According to a recent survey by the Daily Monitor, over 2,300 girls have been impregnated. That includes over 128 of those married off, all within the lockdown. The author of the article, Bill Oketch, who was present at the meeting, suggested that the numbers are more than what was counted as several districts were excluded.
“When we look at this figure, what we reported is actually not representative of figures in the entire country. Yesterday I received a call from CDO of Apac district who told me that we had excluded them from the survey yet their district has more cases than other districts have. The CDO told me that their district had registered 120 cases of girls that had been impregnated,” he said.
Additionally, Job Nantakiika, a journalist with the New Vision, whose report detailed that 160 girls in Wakiso district got pregnant in only two months during this season shared their plight in regards to fending off men.
“The girls said they are finding trouble resisting men who are a big temptation. When they manage to resist one, several others end up luring them into acceptance. The lack of basic needs during this lockdown period has made the matter worse,” he offered.
The critical meeting also featured broadcast journalists Teddy Nakaliga from NTV and Spark Televisions, and Allan Mwesigwa from NBS Television. Teddy and Allan were part of a team of journalists that visited Kyegegwa and Kiryandongo districts where they also discovered overwhelming cases of defilement, teenage pregnancies and child marriages.

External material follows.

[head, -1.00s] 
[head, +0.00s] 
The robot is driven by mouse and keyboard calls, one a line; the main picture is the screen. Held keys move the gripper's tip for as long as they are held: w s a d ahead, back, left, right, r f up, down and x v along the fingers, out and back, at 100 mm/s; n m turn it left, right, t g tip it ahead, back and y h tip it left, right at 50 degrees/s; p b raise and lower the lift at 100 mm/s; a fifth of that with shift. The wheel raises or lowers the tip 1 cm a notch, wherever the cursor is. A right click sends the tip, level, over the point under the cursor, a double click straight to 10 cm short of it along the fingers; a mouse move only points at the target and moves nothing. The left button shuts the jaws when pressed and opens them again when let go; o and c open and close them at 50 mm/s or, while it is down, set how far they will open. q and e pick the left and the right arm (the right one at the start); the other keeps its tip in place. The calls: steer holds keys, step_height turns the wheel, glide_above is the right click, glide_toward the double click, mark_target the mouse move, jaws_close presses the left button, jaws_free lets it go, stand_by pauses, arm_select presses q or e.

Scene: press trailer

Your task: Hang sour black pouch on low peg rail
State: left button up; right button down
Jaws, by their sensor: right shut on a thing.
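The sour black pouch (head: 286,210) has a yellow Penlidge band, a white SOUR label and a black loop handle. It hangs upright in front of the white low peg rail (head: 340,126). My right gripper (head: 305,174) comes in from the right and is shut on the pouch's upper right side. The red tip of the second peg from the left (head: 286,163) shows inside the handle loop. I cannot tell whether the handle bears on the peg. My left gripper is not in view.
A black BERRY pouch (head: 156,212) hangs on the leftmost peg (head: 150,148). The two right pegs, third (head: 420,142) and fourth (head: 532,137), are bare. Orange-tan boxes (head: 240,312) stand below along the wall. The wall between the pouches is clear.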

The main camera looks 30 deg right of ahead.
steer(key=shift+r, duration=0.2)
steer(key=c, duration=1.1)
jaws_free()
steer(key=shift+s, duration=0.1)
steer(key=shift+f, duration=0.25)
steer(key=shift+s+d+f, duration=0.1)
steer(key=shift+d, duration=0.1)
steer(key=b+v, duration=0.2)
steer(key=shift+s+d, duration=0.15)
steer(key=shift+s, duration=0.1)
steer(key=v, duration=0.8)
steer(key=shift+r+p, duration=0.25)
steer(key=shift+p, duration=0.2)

According to them, the reported numbers are just a fraction of the reports of these cases. On average, there is at least one big story of defilement and teenage pregnancy every day.
In regards to their sources, the journalists shared that a significant number of their information was received from the police, probation offices, the Ministry of Gender and local leaders.
It is for this reason that UGANET and its partners are working in concert with other CSOs to demand accountability from the government of Uganda and responsible persons.
In the strongest terms possible, UGANET condemns the ‘laissez-faire’ attitude that leaders are exhibiting even as the rights of girls are being violated under their noses.
“This is a matter of concern; we cannot look on and do nothing about it. We must task those in positions of power to account,” said Immaculate Owomugisha the Head of Advocacy and Strategic Litigation at UGANET.
UGANET is committed to doing everything in her power to impact the situation positively. The UGANET Call Centre and Rising Woman Shelter Home and Wellness Center have worked tirelessly to reach the girls affected and offer refuge and counselling. Currently, the Rising Woman Shelter Home is hosting a 15-year-old girl who conceived through defilement.
According to the Executive Director of UGANET, Dorah Kiconco Musinguzi, “what is happening is unacceptable and must be investigated for further action.”
A follow-up meeting with the team of CSO members was also held virtually on Wednesday the same week. The group agreed to push this matter further and ensure that no stone is left unturned, beginning from the highest authorities. The UGANET team intends to petition parliament, call a press conference, engage line ministries on the matter, and among others.